A "dollar" is supposed to represent a unit of purchasing power
No. And if you believe that, you fundamentally do not understand monetary policy in any way shape or form.


Simply not true. It once took $35.12 to buy an ounce of gold. Now it takes $1,600 to buy an ounce of gold
Irrelevant - becuase that $35 took 13.5 hours of work to accumulate. And in 2008 it took about the same aoumt of work to get the $1600.

But the topic at hand is whether or not inflation has affected the value of the dollar
No the question at hand is whether the PURCHASING POWER of the USA has been changed.

Another way to analyze this is to recognize that it took 136 hours of work for the average worker to buy a troy ounce of gold in 1980. IN 2008 it took 41 hours.
Well, that is indeed another way to look at it. . I prefer the one you used before, however, where you pointed out that you had to adjust for the inflation that you earlier said didn't affect the value of the dollar
Ahh but WHY do you prefer that?
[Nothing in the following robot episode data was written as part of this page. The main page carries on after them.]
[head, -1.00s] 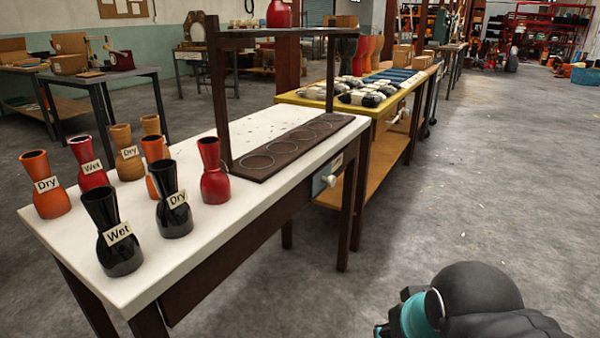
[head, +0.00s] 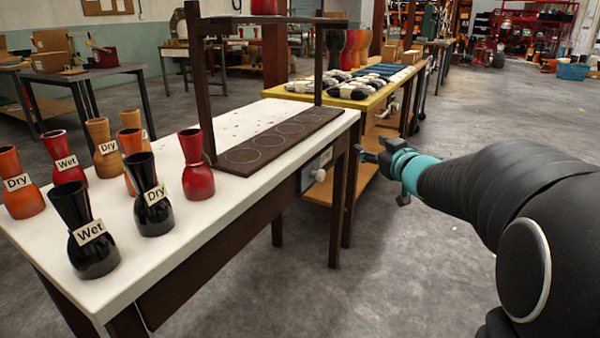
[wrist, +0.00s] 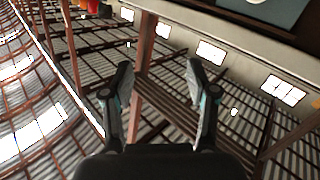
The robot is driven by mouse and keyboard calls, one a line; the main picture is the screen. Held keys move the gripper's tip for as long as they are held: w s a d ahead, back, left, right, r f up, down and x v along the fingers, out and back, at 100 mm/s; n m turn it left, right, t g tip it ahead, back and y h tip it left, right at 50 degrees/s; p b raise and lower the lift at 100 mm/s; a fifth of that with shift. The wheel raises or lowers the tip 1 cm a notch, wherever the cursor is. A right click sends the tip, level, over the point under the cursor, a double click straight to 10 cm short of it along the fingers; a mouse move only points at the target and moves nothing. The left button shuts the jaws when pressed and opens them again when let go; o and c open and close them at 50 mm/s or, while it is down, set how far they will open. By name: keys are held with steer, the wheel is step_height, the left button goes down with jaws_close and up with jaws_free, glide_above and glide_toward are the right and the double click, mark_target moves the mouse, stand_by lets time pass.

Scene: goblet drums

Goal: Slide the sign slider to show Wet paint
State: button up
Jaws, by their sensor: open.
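A small sign plate (head: 308,174) with a pale label (head: 326,157) and a white round knob (head: 319,175) is on the front side of the white-topped table, near its right end. It may be the sign slider; its lettering is too small to read. My gripper (head: 366,152) is just right of the knob in the head view, apart from it in the picture. My gripper's two fingers (wrist: 158,78) are spread and empty in the wrist view. The sign is not clearly seen in the wrist view.
The white table (head: 110,255) carries several goblet drums, some labelled Wet or Dry, such as a black one (head: 92,250). A dark rack (head: 240,160) with ring marks stands at its far end. A yellow table (head: 345,100) is behind. Floor to the right is open.

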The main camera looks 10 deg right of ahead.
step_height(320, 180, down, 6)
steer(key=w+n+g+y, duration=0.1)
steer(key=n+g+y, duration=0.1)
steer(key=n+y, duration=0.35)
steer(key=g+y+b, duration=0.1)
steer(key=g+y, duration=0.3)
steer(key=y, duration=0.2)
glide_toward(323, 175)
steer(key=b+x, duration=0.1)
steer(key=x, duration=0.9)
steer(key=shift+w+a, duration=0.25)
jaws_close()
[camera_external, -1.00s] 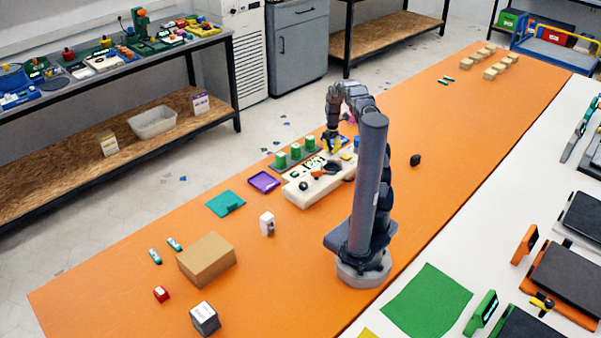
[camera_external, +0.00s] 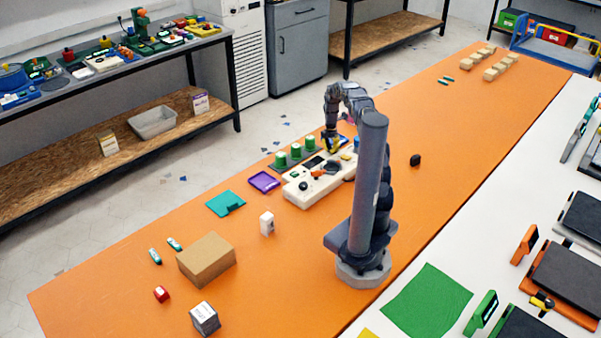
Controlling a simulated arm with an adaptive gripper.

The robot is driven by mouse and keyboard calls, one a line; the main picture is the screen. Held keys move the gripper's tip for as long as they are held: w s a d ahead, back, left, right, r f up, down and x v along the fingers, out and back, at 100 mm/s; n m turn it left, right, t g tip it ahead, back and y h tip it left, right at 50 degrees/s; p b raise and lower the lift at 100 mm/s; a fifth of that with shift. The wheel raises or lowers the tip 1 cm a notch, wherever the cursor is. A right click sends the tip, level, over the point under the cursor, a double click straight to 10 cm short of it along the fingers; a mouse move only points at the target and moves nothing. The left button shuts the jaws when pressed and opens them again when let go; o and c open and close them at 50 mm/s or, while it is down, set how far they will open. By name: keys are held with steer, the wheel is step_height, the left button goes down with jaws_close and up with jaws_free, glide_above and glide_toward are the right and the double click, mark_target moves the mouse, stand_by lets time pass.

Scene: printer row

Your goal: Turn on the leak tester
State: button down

Again this issue of "purchasing power" is not as simplistic as you would PREFER to make it.
 

trapdoor

Governor
No. And if you believe that, you fundamentally do not understand monetary policy in any way shape or form
.

If a dollar doesn't represent purchasing power, it isn't money. Money is something exchanged for other items or activities for value. Cigarettes are money -- in a prison. Bottle caps are money -- in certain Blizzard games. Dollars are money, in the United States and elsewhere. They represent units of exchange of a specific denomination and value.

Irrelevant - becuase that $35 took 13.5 hours of work to accumulate. And in 2008 it took about the same aoumt of work to get the $1600.
That would mean an hourly rate of $118. Some people might make this, but it wouldn't exactly be the median.


No the question at hand is whether the PURCHASING POWER of the USA has been changed.
The purchasing power has to change, if the value of the purchasing medium changes.